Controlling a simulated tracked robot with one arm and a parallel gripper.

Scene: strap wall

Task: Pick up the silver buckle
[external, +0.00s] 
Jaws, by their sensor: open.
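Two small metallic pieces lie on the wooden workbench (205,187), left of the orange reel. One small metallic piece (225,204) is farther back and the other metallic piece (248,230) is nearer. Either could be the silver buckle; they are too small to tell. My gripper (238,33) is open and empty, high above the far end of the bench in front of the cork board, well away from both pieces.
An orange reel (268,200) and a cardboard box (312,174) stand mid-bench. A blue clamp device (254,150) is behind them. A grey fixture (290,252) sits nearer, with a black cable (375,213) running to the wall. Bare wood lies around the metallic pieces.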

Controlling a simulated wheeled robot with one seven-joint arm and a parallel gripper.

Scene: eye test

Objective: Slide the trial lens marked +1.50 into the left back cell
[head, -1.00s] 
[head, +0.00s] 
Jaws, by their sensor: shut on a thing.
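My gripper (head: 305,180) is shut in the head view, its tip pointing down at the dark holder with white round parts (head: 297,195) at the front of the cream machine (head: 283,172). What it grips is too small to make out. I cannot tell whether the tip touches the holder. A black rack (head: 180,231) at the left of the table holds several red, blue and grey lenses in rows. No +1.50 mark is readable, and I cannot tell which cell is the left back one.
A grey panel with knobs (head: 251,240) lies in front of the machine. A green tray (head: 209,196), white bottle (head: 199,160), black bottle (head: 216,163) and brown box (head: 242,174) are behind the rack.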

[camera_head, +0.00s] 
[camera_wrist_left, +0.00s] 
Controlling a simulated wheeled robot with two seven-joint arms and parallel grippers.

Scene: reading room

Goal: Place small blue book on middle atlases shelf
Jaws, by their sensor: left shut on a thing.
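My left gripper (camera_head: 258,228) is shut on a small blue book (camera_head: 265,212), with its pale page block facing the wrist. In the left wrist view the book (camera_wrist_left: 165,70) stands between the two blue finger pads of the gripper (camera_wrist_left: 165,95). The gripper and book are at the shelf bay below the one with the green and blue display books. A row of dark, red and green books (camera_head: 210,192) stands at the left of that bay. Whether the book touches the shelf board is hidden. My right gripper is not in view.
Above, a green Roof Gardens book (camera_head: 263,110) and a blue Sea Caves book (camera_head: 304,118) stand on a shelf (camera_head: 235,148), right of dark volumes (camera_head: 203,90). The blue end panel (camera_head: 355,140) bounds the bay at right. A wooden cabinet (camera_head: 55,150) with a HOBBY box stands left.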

▬▬▬

Write out every line of the material again, exactly as it reads.

Controlling a simulated tracked robot with one arm and a parallel gripper.

Scene: strap wall

Task: Pick up the silver buckle
[external, +0.00s] 
Jaws, by their sensor: open.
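Two small metallic pieces lie on the wooden workbench (205,187), left of the orange reel. One small metallic piece (225,204) is farther back and the other metallic piece (248,230) is nearer. Either could be the silver buckle; they are too small to tell. My gripper (238,33) is open and empty, high above the far end of the bench in front of the cork board, well away from both pieces.
An orange reel (268,200) and a cardboard box (312,174) stand mid-bench. A blue clamp device (254,150) is behind them. A grey fixture (290,252) sits nearer, with a black cable (375,213) running to the wall. Bare wood lies around the metallic pieces.

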Controlling a simulated wheeled robot with one seven-joint arm and a parallel gripper.

Scene: eye test

Objective: Slide the trial lens marked +1.50 into the left back cell
[head, -1.00s] 
[head, +0.00s] 
Jaws, by their sensor: shut on a thing.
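My gripper (head: 305,180) is shut in the head view, its tip pointing down at the dark holder with white round parts (head: 297,195) at the front of the cream machine (head: 283,172). What it grips is too small to make out. I cannot tell whether the tip touches the holder. A black rack (head: 180,231) at the left of the table holds several red, blue and grey lenses in rows. No +1.50 mark is readable, and I cannot tell which cell is the left back one.
A grey panel with knobs (head: 251,240) lies in front of the machine. A green tray (head: 209,196), white bottle (head: 199,160), black bottle (head: 216,163) and brown box (head: 242,174) are behind the rack.

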[camera_head, +0.00s] 
[camera_wrist_left, +0.00s] 
Controlling a simulated wheeled robot with two seven-joint arms and parallel grippers.

Scene: reading room

Goal: Place small blue book on middle atlases shelf
Jaws, by their sensor: left shut on a thing.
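My left gripper (camera_head: 258,228) is shut on a small blue book (camera_head: 265,212), with its pale page block facing the wrist. In the left wrist view the book (camera_wrist_left: 165,70) stands between the two blue finger pads of the gripper (camera_wrist_left: 165,95). The gripper and book are at the shelf bay below the one with the green and blue display books. A row of dark, red and green books (camera_head: 210,192) stands at the left of that bay. Whether the book touches the shelf board is hidden. My right gripper is not in view.
Above, a green Roof Gardens book (camera_head: 263,110) and a blue Sea Caves book (camera_head: 304,118) stand on a shelf (camera_head: 235,148), right of dark volumes (camera_head: 203,90). The blue end panel (camera_head: 355,140) bounds the bay at right. A wooden cabinet (camera_head: 55,150) with a HOBBY box stands left.

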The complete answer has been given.